I principi affermati da tale sentenza sono stati riaffermati dalla sentenza n. 40910 del 27/09/2005, Morales, Rv. 232066, con la quale le Sezioni Unite, nuovamente intervenendo per risolvere il contrasto interpretativo mai sopitosi, hanno ribadito in maniera esplicita (anche alla luce della Relazione preliminare al vigente codice) come nel giudizio di appello il divieto della reformatio in peius della sentenza impugnata dal solo imputato non riguardi solo l'entità della pena complessiva ma tutti gli elementi autonomi che concorrono a determinarla, fra essi compresi «sia gli aumenti o le diminuzioni apportati alla pena-base per le circostanze, che l'aumento conseguente al riconoscimento del vincolo della continuazione».

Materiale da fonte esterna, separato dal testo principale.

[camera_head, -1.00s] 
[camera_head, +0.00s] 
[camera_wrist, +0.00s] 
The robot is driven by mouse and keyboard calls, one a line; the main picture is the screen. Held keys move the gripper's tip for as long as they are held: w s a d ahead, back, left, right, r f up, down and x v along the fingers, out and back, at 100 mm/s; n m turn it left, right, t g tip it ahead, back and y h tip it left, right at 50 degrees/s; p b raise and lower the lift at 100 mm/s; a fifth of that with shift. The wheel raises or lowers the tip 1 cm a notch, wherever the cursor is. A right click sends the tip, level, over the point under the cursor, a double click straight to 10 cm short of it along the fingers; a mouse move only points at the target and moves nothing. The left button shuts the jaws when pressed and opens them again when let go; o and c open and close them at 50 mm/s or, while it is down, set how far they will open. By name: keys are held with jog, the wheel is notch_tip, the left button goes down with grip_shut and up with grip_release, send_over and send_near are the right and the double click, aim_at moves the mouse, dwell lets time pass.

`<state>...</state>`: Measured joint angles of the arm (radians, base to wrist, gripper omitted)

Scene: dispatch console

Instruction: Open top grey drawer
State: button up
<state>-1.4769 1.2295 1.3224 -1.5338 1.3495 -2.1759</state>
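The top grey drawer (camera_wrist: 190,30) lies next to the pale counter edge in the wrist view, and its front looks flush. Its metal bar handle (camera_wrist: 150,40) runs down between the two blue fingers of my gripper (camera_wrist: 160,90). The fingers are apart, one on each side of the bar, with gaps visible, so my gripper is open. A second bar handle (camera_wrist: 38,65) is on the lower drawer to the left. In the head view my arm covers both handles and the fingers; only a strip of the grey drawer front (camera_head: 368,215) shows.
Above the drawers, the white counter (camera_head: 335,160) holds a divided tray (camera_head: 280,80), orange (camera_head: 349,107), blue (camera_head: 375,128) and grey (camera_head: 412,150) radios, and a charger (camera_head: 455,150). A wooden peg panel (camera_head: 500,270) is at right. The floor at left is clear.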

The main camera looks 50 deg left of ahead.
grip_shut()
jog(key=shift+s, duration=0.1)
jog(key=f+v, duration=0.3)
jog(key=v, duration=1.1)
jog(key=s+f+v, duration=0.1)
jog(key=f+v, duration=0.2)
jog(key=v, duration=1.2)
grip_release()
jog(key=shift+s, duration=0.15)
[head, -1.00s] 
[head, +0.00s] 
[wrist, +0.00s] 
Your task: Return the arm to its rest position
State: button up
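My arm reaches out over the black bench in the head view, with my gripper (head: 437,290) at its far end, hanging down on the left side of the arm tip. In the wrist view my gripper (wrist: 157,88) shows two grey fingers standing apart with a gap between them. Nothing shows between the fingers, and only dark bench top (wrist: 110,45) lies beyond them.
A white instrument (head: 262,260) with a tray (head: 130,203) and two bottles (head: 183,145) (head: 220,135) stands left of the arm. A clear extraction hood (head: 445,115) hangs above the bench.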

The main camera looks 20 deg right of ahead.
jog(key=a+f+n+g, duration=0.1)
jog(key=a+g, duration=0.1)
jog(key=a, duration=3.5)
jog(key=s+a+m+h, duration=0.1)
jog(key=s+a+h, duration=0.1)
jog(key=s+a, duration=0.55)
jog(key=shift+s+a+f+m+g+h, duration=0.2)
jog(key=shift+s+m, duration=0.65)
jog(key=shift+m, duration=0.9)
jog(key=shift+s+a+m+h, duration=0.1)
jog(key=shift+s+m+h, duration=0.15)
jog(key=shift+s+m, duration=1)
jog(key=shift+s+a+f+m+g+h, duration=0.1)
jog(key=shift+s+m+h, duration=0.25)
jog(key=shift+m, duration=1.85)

3. Permane, di contro, un contrasto in relazione all'obbligo o meno di rivedere in senso favorevole all'imputato il giudizio di comparazione espresso dal primo giudice allorquando, in accoglimento dell'impugnazione dell'imputato, venga esclusa una delle circostanze aggravanti o riconosciuta altra circostanza attenuante.
3.1. Secondo un orientamento interpretativo, la conferma da parte del giudice dell'impugnazione dell'esito del precedente giudizio di comparazione tra le circostanze, pur dopo l'esclusione di una circostanza aggravante o il riconoscimento di una ulteriore circostanza attenuante, non violerebbe i principi posti dai commi 3 e 4 dell'art. 597 cod. proc. pen., essendo tale conferma soggetta alla sola verifica di adeguatezza della motivazione ai sensi dell'art. 606, comma 1, lett. e), cod. proc. pen.

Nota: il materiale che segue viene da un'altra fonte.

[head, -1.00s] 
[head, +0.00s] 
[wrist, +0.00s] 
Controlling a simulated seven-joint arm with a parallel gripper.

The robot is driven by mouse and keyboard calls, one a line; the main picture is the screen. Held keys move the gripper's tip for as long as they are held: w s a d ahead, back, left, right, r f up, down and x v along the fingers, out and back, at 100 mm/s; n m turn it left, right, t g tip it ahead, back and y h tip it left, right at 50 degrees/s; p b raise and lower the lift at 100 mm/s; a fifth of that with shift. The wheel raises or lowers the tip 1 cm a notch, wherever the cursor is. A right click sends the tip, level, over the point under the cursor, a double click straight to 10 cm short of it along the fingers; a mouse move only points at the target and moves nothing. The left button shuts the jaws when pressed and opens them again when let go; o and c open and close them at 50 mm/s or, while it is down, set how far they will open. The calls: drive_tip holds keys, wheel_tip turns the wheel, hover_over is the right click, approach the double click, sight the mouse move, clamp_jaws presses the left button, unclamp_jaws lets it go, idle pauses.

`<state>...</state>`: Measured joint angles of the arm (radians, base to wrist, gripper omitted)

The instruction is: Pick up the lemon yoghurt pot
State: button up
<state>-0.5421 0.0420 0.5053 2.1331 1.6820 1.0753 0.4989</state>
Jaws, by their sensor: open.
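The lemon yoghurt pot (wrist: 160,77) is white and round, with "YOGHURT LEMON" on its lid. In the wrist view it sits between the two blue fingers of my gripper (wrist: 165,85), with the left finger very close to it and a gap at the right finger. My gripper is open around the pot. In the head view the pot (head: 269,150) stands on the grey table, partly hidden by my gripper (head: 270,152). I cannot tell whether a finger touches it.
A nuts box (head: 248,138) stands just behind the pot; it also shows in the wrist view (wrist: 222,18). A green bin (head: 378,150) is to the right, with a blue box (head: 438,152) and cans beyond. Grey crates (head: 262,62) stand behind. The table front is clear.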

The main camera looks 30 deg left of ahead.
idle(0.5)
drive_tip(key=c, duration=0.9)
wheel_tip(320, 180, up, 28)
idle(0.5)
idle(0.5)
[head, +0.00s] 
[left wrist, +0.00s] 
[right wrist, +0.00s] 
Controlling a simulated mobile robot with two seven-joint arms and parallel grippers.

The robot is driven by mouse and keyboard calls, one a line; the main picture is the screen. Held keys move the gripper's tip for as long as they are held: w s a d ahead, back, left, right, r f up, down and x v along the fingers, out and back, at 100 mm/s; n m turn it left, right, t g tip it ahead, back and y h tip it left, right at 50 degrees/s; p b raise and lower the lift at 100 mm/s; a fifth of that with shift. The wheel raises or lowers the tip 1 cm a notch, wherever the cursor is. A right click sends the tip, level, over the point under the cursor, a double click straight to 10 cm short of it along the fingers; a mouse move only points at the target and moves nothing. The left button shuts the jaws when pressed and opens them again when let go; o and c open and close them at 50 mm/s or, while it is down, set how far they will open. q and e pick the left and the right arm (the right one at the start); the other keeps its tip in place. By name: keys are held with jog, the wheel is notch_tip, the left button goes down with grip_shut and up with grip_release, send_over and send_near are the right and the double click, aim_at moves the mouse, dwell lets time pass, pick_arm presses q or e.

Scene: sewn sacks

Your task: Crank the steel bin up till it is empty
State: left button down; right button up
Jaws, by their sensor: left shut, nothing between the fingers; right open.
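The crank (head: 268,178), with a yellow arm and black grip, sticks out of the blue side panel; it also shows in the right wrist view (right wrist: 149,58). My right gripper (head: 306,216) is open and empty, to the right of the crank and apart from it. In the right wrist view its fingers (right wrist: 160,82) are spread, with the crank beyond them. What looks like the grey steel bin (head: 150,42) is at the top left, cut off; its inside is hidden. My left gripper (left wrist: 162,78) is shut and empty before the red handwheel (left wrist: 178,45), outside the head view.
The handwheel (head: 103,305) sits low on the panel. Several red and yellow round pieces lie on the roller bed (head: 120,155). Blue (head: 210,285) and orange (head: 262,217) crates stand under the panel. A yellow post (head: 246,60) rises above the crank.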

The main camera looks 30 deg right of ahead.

In tal senso hanno argomentato, in ordine cronologico, sia pure con alcune differenze motivazionali, le sentenze Sez. 1, n. 5697 del 28/01/2003, Giulio, Rv. 223442; Sez. 2, n. 42354 del 23/09/2005, Battaglia, Rv. 232742; Sez. 5, n. 13252 del 13/01/2006, Mollicone, Rv. 233981; Sez. 2, n. 47483 del 19/12/2007, D'Angelo, Rv. 239325; Sez. 6, n. 13870 del 16/02/2010, Squillaci, Rv. 246685; Sez. 4, n. 41566 del 27/10/2010, Tantucci, Rv. 248457; Sez. 6, n. 41220 del 03/10/2012, Caravelli, Rv. 254261; Sez. 5, n. 10176 del 17/01/2013, Andries, Rv. 254262; le quali sono tutte giunte alla conclusione che, qualora alla esclusione di una circostanza aggravante od al riconoscimento di una ulteriore circostanza attenuante consegua la necessità di un rinnovato giudizio comparativo tra circostanze, il giudice dell'impugnazione conserva piena facoltà di conferma del precedente giudizio di valenza, il cui esercizio è insindacabile in cassazione se congruamente motivato.

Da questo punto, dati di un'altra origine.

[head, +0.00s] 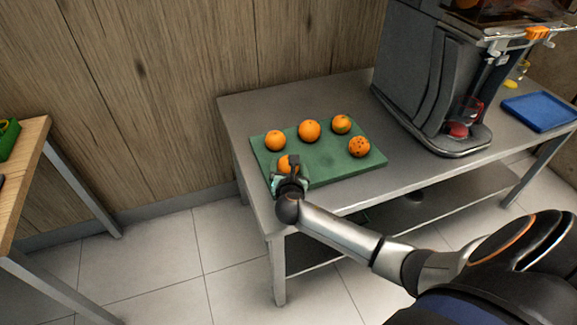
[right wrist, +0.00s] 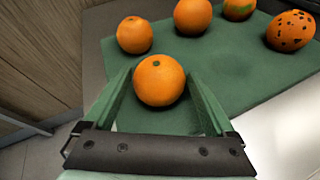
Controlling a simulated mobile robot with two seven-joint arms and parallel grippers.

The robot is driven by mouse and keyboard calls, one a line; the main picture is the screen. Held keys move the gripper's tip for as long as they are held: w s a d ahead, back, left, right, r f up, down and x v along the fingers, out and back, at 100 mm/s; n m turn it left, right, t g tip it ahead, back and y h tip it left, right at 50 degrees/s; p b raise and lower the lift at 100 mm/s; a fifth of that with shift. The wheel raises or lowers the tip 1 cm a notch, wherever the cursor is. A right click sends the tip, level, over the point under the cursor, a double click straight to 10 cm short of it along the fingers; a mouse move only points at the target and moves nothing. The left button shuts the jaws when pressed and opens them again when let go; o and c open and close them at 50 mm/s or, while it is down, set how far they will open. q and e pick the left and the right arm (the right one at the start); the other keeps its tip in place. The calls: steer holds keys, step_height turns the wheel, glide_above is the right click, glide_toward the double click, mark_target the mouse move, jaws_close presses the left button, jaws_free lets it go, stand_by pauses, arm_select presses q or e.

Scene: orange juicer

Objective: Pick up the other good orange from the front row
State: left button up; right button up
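A plain orange (head: 284,163) sits at the front left of the green board (head: 325,163), partly hidden by my right gripper (head: 288,178). In the right wrist view this orange (right wrist: 159,80) lies between the two green fingers of my right gripper (right wrist: 160,85), near their tips. The fingers are apart, with a narrow gap seeming to show on each side of the orange. A dark-spotted orange (head: 359,147) is at the front right. Behind are two plain oranges (head: 275,140) (head: 309,131) and one with a green patch (head: 341,124). My left gripper is not in view.
The board lies on a grey metal table (head: 250,105). A dark juicer (head: 430,85) stands to the right, with a blue tray (head: 540,111) beyond it. A wooden table (head: 28,150) with a green item (head: 8,138) is at far left.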

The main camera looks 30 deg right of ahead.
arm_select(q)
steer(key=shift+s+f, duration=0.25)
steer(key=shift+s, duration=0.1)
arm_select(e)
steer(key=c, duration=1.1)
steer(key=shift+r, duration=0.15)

3.2. Secondo altro orientamento interpretativo, invece, il divieto di reformatio in peius, così come interpretato alla stregua dei principi fissati da Sez. U, n. 40910 del 27/09/2005, Morales, Rv. 232066, imporrebbe al giudice dell'impugnazione, in caso di esclusione di una circostanza aggravante o di riconoscimento di una ulteriore circostanza attenuante, di necessariamente rivedere il giudizio di comparazione in senso favorevole all'imputato.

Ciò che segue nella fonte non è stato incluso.